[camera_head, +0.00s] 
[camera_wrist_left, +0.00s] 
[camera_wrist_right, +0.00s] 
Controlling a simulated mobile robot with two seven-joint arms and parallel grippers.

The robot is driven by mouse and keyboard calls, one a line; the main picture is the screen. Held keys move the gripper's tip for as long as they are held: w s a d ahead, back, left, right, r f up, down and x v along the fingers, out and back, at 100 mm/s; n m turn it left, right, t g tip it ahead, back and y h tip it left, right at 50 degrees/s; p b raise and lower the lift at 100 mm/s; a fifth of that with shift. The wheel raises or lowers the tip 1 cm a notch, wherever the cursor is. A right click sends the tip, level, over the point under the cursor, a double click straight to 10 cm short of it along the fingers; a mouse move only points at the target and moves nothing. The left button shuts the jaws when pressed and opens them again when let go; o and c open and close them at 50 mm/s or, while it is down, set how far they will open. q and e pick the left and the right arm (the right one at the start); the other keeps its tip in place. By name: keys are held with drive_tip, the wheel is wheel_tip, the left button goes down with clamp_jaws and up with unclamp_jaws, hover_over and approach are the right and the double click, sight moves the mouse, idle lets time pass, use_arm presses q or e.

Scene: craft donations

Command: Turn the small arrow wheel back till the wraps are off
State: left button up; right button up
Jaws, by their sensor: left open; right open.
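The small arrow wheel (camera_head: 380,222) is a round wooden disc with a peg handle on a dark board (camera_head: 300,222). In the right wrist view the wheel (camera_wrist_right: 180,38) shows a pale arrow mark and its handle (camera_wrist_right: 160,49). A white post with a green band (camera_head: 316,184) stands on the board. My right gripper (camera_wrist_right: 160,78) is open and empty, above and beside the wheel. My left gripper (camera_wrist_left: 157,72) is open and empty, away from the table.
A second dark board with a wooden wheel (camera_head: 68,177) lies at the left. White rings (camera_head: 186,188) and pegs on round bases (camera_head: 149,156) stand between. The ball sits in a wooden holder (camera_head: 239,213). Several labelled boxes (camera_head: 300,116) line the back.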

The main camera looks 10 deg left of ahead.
* * * * *
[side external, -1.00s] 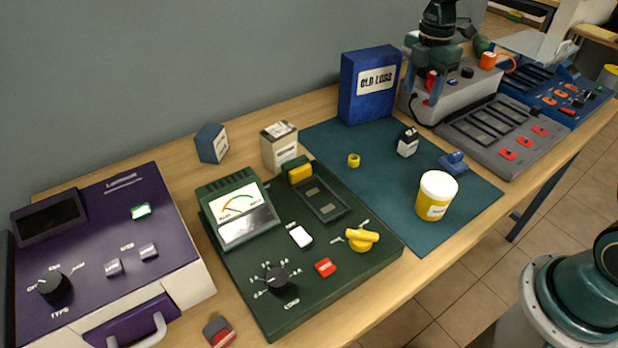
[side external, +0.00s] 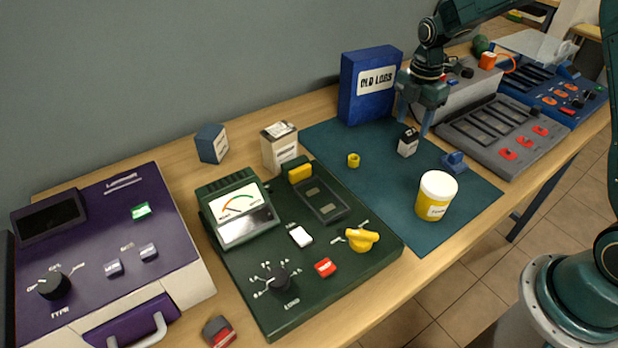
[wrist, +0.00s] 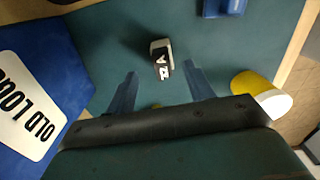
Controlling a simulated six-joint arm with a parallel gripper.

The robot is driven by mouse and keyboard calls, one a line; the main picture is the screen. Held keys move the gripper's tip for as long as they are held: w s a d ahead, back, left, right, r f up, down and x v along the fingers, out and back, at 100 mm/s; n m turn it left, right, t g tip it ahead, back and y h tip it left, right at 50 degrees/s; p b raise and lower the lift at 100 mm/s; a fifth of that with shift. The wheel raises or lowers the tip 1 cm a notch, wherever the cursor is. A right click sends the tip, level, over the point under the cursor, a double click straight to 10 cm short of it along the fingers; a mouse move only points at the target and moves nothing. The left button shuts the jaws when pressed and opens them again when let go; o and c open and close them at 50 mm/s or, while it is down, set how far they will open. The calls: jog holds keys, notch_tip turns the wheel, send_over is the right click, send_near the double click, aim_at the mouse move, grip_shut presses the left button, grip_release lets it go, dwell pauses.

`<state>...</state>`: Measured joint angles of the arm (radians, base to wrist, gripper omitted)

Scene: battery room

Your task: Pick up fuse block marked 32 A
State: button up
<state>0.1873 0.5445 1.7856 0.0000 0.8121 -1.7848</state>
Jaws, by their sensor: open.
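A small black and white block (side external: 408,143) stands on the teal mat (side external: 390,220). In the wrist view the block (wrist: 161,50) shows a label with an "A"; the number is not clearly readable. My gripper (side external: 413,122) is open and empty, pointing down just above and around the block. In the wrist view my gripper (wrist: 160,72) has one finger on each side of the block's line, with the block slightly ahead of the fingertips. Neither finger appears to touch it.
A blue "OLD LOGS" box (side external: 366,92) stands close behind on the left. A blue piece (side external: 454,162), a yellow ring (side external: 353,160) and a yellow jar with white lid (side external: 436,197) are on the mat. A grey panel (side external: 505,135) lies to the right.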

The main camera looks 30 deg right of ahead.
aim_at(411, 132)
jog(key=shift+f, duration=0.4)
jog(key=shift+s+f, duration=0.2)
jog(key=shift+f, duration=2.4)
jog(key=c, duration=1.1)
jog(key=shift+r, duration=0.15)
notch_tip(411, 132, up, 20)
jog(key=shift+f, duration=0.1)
* * * * *
Your task is to gather all lines from the entries above that hold the word "simulated".

Controlling a simulated mobile robot with two seven-joint arms and parallel grippers.
Controlling a simulated six-joint arm with a parallel gripper.

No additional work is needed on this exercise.